Which brings me to something that I certainly didn't know when I was 25: what I want in a companion/girlfriend/wife. Although this actually leads to less dating, as the pool will naturally shrink once you know what you want and more specifically what you do not want. I could probably easily list off the traits that I need to have (not a long list), those that I can deal with either way, and those that I cannot put up with (again, not a long list). All this comes with the territory of hitting 35, and although in past times one would consider 35 to be of incorrigible bachelor age, for Generation X and Y and beyond, it's nearly par for the course.
So, do I feel older? Slightly. I consider myself to be in better shape than I was 10 years ago, but I am aware of certain things in my body creaking a bit more. I don't feel older per se.

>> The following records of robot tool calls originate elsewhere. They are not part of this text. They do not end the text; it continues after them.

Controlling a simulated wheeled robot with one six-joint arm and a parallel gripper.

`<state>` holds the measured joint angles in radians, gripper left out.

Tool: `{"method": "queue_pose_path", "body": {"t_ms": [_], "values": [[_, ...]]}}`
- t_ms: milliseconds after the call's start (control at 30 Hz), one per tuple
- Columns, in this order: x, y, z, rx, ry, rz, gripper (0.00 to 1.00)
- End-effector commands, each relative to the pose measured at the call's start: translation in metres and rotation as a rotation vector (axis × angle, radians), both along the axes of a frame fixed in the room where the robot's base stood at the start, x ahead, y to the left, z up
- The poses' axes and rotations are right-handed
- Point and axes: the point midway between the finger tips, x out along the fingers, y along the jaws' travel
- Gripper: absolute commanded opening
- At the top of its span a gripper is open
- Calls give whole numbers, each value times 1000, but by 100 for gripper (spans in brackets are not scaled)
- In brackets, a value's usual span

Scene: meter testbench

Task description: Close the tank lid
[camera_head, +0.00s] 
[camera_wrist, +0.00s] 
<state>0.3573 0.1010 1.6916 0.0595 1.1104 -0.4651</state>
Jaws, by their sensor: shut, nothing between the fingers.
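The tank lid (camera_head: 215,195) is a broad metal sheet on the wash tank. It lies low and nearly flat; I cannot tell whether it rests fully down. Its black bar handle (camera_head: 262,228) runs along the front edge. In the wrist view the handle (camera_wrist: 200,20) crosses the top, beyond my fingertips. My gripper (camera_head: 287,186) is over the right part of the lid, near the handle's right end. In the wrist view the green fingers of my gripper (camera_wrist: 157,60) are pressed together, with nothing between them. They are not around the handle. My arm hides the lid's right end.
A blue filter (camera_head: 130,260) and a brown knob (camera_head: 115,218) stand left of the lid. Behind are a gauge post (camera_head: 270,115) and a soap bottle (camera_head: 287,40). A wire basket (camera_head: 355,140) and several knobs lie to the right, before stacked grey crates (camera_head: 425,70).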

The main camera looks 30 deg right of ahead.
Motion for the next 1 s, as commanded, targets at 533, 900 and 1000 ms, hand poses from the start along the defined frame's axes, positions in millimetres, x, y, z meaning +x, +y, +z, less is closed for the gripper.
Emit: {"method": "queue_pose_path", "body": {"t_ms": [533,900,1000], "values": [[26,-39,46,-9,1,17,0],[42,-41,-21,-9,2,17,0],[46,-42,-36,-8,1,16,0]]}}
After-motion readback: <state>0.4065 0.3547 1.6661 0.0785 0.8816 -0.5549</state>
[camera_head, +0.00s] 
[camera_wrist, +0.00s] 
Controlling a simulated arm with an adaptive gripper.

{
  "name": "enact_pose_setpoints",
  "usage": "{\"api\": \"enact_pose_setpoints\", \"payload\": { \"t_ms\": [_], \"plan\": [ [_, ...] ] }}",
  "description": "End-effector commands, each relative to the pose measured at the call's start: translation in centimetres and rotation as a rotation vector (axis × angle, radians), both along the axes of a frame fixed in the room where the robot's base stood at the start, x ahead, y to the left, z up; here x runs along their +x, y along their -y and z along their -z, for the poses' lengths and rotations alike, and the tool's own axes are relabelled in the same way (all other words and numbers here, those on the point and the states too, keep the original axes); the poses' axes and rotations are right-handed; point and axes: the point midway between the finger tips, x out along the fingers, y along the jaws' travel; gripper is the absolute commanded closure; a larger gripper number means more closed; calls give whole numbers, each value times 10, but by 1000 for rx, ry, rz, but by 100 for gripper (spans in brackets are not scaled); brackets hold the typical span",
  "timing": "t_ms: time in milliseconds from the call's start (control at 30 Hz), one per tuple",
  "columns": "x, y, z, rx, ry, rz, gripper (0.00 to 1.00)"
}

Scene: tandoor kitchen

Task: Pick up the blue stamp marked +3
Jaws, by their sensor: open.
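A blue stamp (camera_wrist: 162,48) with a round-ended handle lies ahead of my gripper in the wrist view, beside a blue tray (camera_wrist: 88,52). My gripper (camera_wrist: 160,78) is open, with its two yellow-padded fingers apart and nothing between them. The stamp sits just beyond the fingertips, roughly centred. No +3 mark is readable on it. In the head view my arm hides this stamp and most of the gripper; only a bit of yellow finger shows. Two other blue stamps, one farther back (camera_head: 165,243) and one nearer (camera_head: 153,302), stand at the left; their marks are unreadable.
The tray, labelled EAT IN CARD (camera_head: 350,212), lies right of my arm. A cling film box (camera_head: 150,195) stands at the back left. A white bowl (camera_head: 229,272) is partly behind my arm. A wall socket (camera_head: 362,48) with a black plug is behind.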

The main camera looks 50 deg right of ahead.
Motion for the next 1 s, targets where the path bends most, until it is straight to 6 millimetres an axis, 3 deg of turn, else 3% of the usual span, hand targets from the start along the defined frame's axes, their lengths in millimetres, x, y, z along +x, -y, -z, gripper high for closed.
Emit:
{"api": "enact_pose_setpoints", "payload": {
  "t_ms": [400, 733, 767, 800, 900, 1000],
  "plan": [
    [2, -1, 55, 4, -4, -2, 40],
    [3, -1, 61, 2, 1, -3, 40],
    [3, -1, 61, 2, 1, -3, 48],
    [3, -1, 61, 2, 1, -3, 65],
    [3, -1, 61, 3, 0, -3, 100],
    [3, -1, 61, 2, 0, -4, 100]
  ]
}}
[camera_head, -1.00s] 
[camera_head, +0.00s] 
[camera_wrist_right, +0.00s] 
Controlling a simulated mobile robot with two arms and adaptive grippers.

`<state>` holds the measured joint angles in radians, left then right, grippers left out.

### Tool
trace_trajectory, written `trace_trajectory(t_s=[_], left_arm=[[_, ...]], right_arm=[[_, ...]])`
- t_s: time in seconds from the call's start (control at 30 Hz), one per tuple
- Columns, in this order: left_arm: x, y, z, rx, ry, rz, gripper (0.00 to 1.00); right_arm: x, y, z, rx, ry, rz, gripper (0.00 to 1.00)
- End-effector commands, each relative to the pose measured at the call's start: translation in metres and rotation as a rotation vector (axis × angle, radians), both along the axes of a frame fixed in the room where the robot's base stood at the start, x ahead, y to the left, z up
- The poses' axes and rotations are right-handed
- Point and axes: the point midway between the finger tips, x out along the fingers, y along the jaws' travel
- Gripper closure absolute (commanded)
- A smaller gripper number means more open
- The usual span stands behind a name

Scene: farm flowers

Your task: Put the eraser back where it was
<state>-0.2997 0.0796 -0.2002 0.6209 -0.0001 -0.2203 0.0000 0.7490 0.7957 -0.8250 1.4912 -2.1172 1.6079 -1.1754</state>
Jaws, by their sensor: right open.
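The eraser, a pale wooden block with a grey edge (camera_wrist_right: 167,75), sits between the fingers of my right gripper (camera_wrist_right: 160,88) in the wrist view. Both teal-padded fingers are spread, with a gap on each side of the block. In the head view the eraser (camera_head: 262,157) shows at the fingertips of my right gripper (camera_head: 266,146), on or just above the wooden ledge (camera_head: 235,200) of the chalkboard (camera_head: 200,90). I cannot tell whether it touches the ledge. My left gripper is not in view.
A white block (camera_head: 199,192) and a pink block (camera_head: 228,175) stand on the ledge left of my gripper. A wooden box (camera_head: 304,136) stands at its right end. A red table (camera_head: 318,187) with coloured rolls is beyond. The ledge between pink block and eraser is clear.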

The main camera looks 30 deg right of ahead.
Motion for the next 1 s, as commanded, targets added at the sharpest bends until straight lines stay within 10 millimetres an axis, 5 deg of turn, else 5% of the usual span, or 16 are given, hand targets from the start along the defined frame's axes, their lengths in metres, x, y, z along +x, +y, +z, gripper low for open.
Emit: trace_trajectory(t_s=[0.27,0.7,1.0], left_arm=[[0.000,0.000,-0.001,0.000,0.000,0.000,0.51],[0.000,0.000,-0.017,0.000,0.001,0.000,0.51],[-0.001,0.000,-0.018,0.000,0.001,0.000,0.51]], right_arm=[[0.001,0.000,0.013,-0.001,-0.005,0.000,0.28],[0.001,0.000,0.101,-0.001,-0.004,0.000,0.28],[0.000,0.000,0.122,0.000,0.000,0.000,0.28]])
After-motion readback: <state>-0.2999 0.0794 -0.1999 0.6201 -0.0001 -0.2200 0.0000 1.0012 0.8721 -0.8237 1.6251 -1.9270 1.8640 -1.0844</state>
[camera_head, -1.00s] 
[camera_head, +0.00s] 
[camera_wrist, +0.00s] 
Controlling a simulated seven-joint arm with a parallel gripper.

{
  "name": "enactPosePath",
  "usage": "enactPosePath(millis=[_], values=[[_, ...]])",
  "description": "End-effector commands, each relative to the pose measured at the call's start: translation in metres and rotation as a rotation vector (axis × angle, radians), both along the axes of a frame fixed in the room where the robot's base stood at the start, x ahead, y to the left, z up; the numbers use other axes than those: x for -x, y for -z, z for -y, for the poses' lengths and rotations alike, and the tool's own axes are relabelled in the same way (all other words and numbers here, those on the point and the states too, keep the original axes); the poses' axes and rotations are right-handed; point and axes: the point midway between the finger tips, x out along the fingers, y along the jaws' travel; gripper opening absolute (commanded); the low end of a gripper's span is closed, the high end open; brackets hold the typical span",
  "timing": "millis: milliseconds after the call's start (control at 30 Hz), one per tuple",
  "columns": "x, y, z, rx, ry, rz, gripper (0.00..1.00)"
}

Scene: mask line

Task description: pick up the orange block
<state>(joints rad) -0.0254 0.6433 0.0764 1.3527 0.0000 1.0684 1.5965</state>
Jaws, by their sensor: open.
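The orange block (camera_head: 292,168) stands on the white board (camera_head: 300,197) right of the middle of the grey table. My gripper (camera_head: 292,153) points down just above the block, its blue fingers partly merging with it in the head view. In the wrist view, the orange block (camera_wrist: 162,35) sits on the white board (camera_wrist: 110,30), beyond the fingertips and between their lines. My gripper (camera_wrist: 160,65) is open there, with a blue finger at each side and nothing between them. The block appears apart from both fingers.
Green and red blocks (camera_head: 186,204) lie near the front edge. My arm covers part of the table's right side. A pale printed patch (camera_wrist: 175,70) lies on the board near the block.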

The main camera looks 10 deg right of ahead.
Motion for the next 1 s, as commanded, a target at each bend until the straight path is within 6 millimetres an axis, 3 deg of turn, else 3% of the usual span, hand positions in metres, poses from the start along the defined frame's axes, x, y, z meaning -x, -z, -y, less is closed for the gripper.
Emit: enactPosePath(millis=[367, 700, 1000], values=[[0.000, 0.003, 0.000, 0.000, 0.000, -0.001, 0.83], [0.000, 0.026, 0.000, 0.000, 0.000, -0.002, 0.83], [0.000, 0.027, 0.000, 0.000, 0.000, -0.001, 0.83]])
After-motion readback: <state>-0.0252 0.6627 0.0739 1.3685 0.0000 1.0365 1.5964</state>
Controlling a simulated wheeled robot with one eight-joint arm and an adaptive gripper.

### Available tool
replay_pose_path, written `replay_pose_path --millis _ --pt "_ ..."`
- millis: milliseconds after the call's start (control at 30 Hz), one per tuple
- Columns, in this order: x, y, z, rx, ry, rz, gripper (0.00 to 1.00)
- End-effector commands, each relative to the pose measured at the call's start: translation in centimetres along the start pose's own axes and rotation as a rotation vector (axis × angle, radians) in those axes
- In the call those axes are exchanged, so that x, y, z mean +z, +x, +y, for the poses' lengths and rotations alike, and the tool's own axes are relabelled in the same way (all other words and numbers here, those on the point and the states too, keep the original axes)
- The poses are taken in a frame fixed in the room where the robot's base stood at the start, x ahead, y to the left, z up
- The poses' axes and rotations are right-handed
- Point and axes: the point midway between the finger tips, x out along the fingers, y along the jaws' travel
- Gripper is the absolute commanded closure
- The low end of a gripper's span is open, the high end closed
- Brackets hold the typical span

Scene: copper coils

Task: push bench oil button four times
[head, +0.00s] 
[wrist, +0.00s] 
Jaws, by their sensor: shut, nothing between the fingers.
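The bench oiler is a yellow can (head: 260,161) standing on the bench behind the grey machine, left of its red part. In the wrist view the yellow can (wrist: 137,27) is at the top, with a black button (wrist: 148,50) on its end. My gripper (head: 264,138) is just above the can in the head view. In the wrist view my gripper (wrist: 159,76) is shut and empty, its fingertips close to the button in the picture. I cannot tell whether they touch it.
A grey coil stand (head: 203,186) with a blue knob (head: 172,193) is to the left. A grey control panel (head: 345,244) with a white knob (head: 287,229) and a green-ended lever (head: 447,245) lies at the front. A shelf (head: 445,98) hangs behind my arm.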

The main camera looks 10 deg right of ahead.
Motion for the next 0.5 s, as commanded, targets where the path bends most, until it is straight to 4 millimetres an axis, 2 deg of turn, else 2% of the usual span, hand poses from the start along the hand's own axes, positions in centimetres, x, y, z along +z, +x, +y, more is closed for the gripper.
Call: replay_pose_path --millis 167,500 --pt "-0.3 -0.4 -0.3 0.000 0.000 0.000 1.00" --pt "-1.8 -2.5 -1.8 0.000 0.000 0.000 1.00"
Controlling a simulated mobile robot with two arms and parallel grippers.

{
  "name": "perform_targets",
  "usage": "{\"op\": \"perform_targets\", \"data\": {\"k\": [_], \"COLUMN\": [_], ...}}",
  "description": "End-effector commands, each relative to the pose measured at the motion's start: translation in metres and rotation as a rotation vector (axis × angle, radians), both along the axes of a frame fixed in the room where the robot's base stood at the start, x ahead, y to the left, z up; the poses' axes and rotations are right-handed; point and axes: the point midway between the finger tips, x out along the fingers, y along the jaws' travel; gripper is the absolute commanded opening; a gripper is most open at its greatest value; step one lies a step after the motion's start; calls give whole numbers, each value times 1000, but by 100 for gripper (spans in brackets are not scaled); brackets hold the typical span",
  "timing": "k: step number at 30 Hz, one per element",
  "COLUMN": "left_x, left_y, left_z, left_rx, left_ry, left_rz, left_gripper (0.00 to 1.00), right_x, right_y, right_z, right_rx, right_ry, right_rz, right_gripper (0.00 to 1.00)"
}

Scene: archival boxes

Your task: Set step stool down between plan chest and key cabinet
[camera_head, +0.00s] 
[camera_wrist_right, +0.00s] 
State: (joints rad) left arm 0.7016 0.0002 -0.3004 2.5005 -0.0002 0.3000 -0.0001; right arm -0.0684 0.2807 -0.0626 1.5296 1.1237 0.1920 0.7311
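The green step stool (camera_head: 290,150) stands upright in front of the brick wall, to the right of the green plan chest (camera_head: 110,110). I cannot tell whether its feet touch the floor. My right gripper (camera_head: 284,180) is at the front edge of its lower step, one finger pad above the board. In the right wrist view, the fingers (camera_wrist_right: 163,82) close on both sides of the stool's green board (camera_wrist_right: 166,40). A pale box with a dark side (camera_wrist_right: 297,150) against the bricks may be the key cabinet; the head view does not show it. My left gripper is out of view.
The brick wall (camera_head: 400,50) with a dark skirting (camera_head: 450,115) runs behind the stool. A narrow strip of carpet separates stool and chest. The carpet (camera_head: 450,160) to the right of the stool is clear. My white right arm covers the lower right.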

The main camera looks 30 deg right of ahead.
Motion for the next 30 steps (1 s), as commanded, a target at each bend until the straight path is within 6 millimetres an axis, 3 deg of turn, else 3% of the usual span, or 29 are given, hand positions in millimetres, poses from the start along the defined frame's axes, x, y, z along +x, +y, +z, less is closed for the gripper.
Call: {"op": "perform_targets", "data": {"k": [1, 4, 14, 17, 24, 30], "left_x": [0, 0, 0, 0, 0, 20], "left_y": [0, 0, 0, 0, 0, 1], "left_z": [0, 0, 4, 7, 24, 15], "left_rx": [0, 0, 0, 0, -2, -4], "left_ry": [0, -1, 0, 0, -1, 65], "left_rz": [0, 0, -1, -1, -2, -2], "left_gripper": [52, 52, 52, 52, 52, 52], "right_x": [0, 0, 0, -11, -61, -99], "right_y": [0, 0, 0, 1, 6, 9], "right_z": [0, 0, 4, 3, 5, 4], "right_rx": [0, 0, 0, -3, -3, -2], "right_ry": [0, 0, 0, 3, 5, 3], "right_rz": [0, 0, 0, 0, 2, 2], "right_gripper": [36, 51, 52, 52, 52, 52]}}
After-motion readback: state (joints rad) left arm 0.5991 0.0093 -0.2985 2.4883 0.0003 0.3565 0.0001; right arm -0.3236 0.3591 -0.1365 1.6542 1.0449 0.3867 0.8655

I am more mature? Against my will, certainly. You pick up things along the way, you get 'over' acting like you are in your 20's, and I have successfully stopped sucking my thumb. But, what's strange to me is that my attitude, my personality, my goofiness and sarcasm, hasn't tempered at all with age. I am as relieved as I am a bit surprised, at least compared to my vision of what I'd be like from 25. As much as I could bear it, that is; I couldn't much imagine 35 back then any more than I can really see 45. Ick.
In any event, this rambling, self-indulgent prose has come to completion, and we are all happy for it. If you've made it this far, then chances are you are a friend or you are incredibly bored at work. My friends, of course, the ones I've made and the ones I've kept over these years, are my biggest accomplishment. Thanks and fade out.